== Directions ==
Your task is to output the data exactly as it stands.

== Data extract ==

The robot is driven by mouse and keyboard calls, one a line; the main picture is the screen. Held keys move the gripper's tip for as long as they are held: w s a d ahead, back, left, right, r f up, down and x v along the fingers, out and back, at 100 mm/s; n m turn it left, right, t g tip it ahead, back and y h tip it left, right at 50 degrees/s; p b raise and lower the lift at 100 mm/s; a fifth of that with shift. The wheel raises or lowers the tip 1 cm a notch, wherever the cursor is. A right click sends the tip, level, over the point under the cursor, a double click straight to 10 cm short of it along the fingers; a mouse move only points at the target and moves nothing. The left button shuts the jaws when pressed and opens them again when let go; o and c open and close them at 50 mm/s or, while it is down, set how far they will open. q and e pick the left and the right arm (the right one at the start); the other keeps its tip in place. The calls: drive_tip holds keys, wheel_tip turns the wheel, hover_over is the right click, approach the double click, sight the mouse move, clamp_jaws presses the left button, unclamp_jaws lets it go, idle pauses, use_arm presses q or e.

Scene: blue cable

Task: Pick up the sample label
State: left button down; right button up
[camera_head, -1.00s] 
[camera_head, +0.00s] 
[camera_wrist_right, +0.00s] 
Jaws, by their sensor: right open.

== Task result ==
The robot is driven by mouse and keyboard calls, one a line; the main picture is the screen. Held keys move the gripper's tip for as long as they are held: w s a d ahead, back, left, right, r f up, down and x v along the fingers, out and back, at 100 mm/s; n m turn it left, right, t g tip it ahead, back and y h tip it left, right at 50 degrees/s; p b raise and lower the lift at 100 mm/s; a fifth of that with shift. The wheel raises or lowers the tip 1 cm a notch, wherever the cursor is. A right click sends the tip, level, over the point under the cursor, a double click straight to 10 cm short of it along the fingers; a mouse move only points at the target and moves nothing. The left button shuts the jaws when pressed and opens them again when let go; o and c open and close them at 50 mm/s or, while it is down, set how far they will open. q and e pick the left and the right arm (the right one at the start); the other keeps its tip in place. The calls: drive_tip holds keys, wheel_tip turns the wheel, hover_over is the right click, approach the double click, sight the mouse move, clamp_jaws presses the left button, unclamp_jaws lets it go, idle pauses, use_arm presses q or e.

Scene: blue cable

Task: Pick up the sample label
State: left button down; right button up
[camera_head, -1.00s] 
[camera_head, +0.00s] 
[camera_wrist_right, +0.00s] 
Jaws, by their sensor: right open.

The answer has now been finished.